In 1909 Du Bois led organization efforts for the committee's first official event, helping to bring a multitude of progressive groups together — from social workers, abolitionist descendants, members of the Niagara Movement, the Jewish community, Black churches, and anti-lynching crusaders. 

Among the 60 reformers who attended the meeting were Black activists Ida B. Wells, Mary Church Terrell and Archibald Grimke. White progressive activist Oswald Garrison Villard, president of The Evening Post, also contributed to the formation of the NAACP by offering meeting space at The Post and drafting a manifesto entitled "The Call," which urged progressives to fight for democracy and civil liberties.

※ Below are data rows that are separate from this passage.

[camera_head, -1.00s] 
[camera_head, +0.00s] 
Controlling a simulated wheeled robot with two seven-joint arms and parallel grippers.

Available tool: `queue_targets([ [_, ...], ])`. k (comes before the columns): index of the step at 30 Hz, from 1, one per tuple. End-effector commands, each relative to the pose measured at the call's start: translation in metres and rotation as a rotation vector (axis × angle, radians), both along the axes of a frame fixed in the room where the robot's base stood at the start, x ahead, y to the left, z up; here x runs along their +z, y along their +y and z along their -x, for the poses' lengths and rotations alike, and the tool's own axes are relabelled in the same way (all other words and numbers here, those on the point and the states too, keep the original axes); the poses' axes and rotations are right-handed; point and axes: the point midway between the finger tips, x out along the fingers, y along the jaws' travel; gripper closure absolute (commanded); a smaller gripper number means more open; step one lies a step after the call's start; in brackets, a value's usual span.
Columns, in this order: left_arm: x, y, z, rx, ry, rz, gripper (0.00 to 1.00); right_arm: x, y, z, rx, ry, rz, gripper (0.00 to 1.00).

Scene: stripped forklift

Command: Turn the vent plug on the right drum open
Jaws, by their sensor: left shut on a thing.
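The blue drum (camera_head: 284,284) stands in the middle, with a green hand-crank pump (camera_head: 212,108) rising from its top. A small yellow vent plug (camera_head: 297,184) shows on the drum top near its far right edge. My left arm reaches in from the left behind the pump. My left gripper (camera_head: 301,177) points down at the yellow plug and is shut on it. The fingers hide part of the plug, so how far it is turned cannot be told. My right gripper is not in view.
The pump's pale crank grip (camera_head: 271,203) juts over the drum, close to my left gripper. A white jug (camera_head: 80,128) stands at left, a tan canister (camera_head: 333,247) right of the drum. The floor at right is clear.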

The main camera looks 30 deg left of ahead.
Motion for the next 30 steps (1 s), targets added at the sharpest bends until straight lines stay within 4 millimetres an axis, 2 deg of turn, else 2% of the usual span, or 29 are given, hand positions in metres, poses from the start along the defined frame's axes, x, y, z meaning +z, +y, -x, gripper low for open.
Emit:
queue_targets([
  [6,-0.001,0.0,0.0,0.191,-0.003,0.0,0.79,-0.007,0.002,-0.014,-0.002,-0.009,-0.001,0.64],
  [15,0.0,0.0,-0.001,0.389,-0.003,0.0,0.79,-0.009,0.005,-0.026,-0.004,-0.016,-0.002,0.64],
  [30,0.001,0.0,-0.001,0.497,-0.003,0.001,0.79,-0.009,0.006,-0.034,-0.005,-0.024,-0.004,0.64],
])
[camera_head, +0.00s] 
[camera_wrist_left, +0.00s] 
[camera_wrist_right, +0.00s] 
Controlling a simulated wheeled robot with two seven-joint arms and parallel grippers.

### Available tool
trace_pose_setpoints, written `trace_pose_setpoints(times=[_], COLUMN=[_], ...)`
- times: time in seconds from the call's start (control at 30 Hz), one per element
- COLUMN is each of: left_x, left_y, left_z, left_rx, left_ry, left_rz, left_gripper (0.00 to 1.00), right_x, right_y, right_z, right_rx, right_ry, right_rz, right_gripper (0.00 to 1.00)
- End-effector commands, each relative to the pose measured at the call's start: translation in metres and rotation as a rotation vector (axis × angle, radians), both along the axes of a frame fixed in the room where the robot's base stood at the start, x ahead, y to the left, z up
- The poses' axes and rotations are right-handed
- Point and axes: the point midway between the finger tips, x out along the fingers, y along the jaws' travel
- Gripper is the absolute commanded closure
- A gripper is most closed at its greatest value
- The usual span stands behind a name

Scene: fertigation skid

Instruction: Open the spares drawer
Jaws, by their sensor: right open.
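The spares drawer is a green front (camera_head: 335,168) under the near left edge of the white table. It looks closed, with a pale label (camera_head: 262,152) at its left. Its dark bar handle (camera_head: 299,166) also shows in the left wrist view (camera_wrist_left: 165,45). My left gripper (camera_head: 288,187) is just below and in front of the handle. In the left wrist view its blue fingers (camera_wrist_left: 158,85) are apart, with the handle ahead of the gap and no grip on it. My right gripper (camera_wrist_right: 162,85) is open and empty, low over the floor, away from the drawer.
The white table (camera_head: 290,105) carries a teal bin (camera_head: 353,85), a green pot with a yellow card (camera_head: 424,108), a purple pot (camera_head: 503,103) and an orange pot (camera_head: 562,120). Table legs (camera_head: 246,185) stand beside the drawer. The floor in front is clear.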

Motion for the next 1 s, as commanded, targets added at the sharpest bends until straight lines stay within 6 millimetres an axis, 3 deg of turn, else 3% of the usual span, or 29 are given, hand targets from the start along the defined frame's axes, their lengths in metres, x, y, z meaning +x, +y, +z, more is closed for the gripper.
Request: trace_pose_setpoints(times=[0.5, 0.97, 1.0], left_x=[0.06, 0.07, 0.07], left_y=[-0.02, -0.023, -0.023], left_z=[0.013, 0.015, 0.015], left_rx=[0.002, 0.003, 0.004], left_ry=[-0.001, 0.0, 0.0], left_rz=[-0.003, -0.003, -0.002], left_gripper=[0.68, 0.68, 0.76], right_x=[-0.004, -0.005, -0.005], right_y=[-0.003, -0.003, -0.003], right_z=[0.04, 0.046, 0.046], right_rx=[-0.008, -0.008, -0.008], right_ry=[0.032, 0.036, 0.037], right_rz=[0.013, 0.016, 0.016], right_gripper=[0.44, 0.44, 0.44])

In 1911 the NAACP issued its official mission statement:

"To promote equality of rights and to eradicate caste or race prejudice among the citizens of the United States; to advance the interest of colored citizens; to secure for them impartial suffrage; and to increase their opportunities for securing justice in the courts, education for the children, employment according to their ability and complete equality before law."

Although Du Bois was the only African American currently serving on the executive board (he was elected as Director of Publicity and Research in 1910), his presence made a huge impact on the organization. 

Launching the NAACP's official journal, The Crisis, Du Bois edited the publication to include news reports on race issues as well as creative writing by African Americans. The publication would go on to have an indelible influence on the Harlem Renaissance by promoting works by Langston Hughes and other famous Black writers.

In its early days, the NAACP strongly influenced the Supreme Court

Among its early achievements, the NAACP helped open the door for African Americans to serve in World War I. In 1915 it also organized national marches to protest director D.W. Griffith's The Birth of a Nation, which romanticized the Ku Klux Klan, and resulted in many cities boycotting the film.

But what the NAACP was most known for in its early days was breaking ground on Black disenfranchisement and segregation through litigation and legislation. 

It strongly influenced the Supreme Court decisions of 1) Guinn v. United States (1915), which deemed Oklahoma's grandfather clause unconstitutional because it made voting requirements for Black citizens much more difficult than for white citizens and 2) Buchanan v. Warley (1917), which forbid local governments to segregate Black people into residential districts.

Under the legal counsel of Thurgood Marshall, the NAACP would have another major legislative victory decades later in Brown v. Board of Education (1954), which deemed racial segregation in public schools as unconstitutional.